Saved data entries

↓

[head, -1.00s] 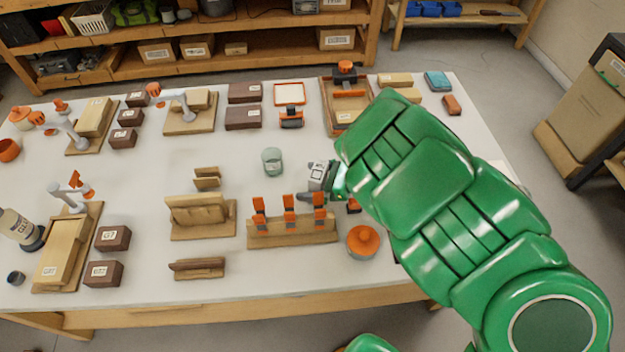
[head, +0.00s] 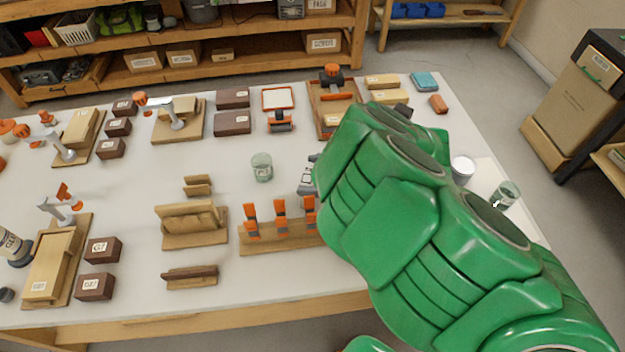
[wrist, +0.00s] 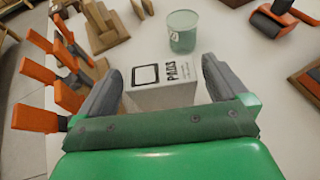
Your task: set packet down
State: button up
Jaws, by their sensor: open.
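A pale box-shaped packet (wrist: 165,92) marked "PADS" shows in the wrist view, between the two grey fingers of my gripper (wrist: 162,74). The fingers are spread, with a visible gap to the packet on the right side; contact on the left is hard to tell. The packet appears to stand on the white tabletop (head: 225,285), though its base is partly hidden by my gripper. In the head view my green arm covers most of the gripper, and only a grey bit of that area shows at the arm's left edge.
A greenish glass (head: 262,167) stands just beyond the packet and also shows in the wrist view (wrist: 182,32). A wooden rack with orange clamps (head: 280,222) is close on the left in the wrist view. A white cup (head: 462,169) and another glass (head: 507,195) stand at right.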

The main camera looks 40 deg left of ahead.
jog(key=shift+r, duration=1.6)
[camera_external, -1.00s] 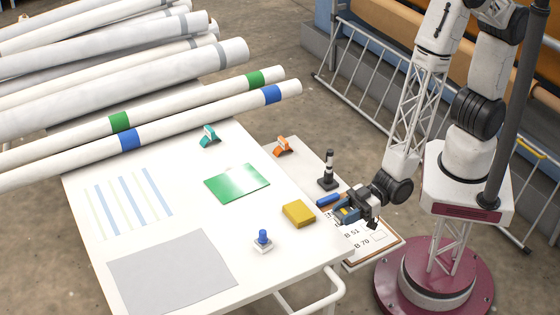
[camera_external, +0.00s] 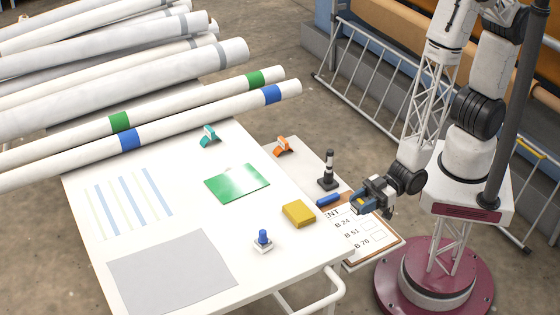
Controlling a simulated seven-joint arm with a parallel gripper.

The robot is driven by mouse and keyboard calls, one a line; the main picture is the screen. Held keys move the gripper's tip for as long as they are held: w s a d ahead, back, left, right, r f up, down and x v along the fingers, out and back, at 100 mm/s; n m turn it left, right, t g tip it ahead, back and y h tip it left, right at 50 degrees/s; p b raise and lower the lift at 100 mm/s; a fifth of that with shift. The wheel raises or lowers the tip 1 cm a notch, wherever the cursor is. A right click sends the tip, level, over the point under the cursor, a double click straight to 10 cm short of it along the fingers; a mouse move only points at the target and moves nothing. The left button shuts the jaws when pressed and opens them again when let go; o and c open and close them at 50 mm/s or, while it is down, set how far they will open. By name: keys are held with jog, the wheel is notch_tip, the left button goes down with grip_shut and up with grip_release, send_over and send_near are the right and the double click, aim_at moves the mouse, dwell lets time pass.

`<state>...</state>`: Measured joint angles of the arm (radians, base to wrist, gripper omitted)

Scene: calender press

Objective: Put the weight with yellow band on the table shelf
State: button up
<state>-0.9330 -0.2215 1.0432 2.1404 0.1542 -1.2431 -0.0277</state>
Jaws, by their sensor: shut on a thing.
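My gripper (camera_external: 360,207) is over the clipboard at the right side of the table. It is shut on a small dark piece that shows a bit of yellow, seemingly the weight with yellow band. The fingers cover most of it, so its shape and tilt are hard to tell. The table shelf (camera_external: 303,160) is the narrow white surface along the table's right side. A black weight with pale bands (camera_external: 328,172) stands upright on it, left of and beyond my gripper.
A blue cylinder (camera_external: 328,199) lies near the clipboard (camera_external: 376,251). An orange clamp (camera_external: 282,147) is at the shelf's far end. A yellow block (camera_external: 298,213), a blue-knobbed piece (camera_external: 263,241), a green sheet (camera_external: 237,183) and a teal clamp (camera_external: 209,136) are on the main table. Long rolls fill the back left.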

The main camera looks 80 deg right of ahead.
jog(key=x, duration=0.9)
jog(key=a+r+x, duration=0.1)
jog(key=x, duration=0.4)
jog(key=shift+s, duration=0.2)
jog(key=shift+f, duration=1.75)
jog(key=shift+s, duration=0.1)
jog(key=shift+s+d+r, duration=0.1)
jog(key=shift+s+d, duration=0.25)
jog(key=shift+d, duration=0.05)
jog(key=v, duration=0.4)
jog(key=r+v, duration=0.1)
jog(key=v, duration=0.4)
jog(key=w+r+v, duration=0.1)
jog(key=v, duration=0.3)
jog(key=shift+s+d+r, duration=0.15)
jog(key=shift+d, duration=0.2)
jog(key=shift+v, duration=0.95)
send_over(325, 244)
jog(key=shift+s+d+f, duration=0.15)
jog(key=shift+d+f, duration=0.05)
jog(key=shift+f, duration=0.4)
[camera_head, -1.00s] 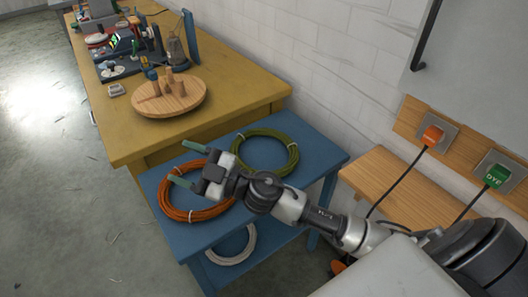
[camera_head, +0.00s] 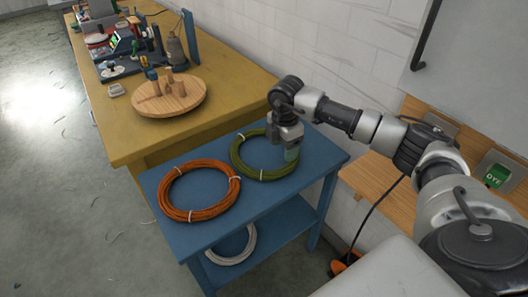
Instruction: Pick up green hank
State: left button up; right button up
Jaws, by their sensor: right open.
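The green hank (camera_head: 243,166) lies coiled on the top of the blue table (camera_head: 258,203), toward its back right. My right gripper (camera_head: 290,158) points down over the right side of the green hank and covers part of that side. It is open, and I cannot tell whether a strand lies between its fingers. My left gripper is not in view.
A white hank (camera_head: 232,260) lies on the table's lower shelf. A yellow workbench (camera_head: 220,103) behind holds a round wooden board (camera_head: 142,107) with pegs. A white wall (camera_head: 330,45) and a wooden ledge (camera_head: 362,178) stand to the right.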

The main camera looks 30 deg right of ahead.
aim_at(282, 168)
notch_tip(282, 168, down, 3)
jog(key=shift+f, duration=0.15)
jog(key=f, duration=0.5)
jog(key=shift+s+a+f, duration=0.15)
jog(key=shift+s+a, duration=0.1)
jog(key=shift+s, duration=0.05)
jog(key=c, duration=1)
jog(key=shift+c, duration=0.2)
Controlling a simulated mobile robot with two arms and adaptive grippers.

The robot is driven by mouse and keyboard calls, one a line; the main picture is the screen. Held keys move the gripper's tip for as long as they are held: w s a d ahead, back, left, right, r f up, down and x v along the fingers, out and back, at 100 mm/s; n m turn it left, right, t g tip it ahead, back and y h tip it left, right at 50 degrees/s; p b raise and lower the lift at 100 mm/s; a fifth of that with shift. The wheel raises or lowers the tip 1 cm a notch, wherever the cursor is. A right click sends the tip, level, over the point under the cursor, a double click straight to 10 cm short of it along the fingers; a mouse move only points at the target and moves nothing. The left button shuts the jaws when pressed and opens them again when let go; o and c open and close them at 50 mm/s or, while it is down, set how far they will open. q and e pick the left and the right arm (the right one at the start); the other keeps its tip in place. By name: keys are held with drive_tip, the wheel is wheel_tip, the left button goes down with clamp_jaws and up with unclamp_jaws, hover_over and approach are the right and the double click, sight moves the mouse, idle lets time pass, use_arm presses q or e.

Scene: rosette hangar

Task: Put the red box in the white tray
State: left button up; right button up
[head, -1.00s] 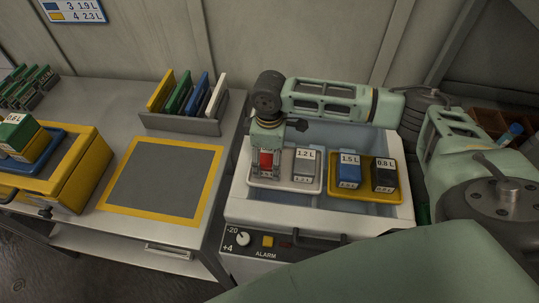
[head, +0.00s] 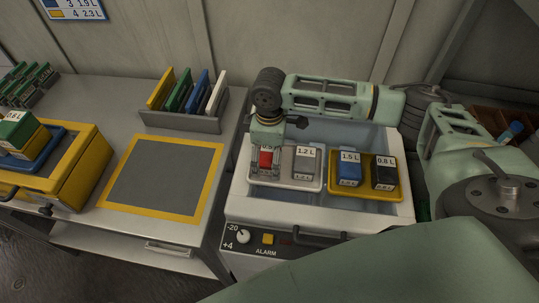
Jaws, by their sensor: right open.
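The red box (head: 265,160) stands in the left part of the white tray (head: 286,186), inside the open chest. A grey box (head: 305,161) marked 1.2 L stands beside it on the right in the same tray. My right gripper (head: 266,170) points down over the red box, with its fingers on either side of it. The jaws are open; the gripper partly hides the box and its label. My left gripper is not in view.
A yellow tray (head: 362,190) with a blue box (head: 349,168) and a black box (head: 384,173) is to the right in the chest (head: 320,212). On the table at left are a yellow-bordered grey mat (head: 163,178), a rack (head: 180,122) of coloured plates and a yellow case (head: 75,180).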

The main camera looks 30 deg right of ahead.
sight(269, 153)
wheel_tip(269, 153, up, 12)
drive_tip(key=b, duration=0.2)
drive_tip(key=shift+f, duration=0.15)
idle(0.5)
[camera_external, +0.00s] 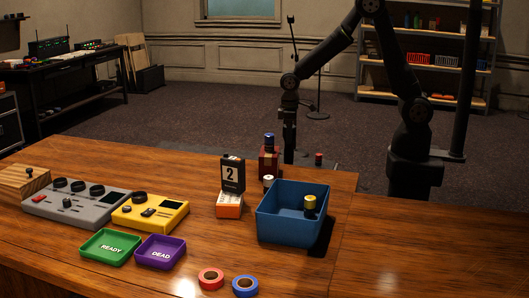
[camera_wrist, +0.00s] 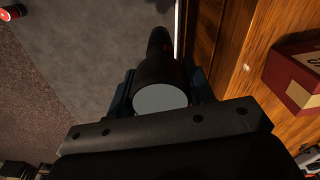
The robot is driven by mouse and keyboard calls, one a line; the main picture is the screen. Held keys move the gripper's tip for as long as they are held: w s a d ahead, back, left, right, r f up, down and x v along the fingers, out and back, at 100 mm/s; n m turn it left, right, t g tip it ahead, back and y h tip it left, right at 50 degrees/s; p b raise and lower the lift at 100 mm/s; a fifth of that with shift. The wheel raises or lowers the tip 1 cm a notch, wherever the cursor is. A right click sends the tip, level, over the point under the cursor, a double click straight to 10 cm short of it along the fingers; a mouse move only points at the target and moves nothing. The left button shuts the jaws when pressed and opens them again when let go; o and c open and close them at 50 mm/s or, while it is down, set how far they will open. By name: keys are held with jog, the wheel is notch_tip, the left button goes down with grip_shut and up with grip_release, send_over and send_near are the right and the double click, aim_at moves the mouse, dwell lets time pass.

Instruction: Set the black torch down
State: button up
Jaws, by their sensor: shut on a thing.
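The black torch (camera_wrist: 160,60) is held in my gripper (camera_wrist: 160,95), its pale round end facing the wrist camera and its dark body reaching away from it. In the external view my gripper (camera_external: 289,122) points down behind the blue bin, with a dark upright shape, likely the torch (camera_external: 289,150), below it. The gripper is shut on the torch. In the wrist view the torch is beside the wooden desk edge, over a grey surface. I cannot tell whether its far end touches anything.
The desk (camera_external: 400,250) holds a blue bin (camera_external: 280,225) with a yellow-topped cylinder (camera_external: 310,203) inside. A dark red box (camera_external: 268,165) stands left of my gripper. Green (camera_external: 92,254) and purple (camera_external: 148,258) trays lie front left. A red-topped object (camera_external: 319,158) stands beyond the desk edge. The desk's right side is clear.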

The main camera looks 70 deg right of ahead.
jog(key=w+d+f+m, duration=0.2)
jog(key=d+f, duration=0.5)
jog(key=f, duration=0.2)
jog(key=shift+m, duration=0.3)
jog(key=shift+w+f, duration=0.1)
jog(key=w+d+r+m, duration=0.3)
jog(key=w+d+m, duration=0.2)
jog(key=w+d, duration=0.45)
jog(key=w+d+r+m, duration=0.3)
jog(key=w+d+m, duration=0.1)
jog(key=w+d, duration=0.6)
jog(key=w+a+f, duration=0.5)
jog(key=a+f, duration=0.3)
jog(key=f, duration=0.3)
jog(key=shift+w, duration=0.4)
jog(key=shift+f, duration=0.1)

↑

▶ [What you need to do] From the records above, copy out the line with "wrist, gripper omitted)", the line with "<state>-0.9330 -0.2215 1.0432", and every line between them, word for word.

▶ [Solution below]
`<state>...</state>`: Measured joint angles of the arm (radians, base to wrist, gripper omitted)

Scene: calender press

Objective: Put the weight with yellow band on the table shelf
State: button up
<state>-0.9330 -0.2215 1.0432 2.1404 0.1542 -1.2431 -0.0277</state>

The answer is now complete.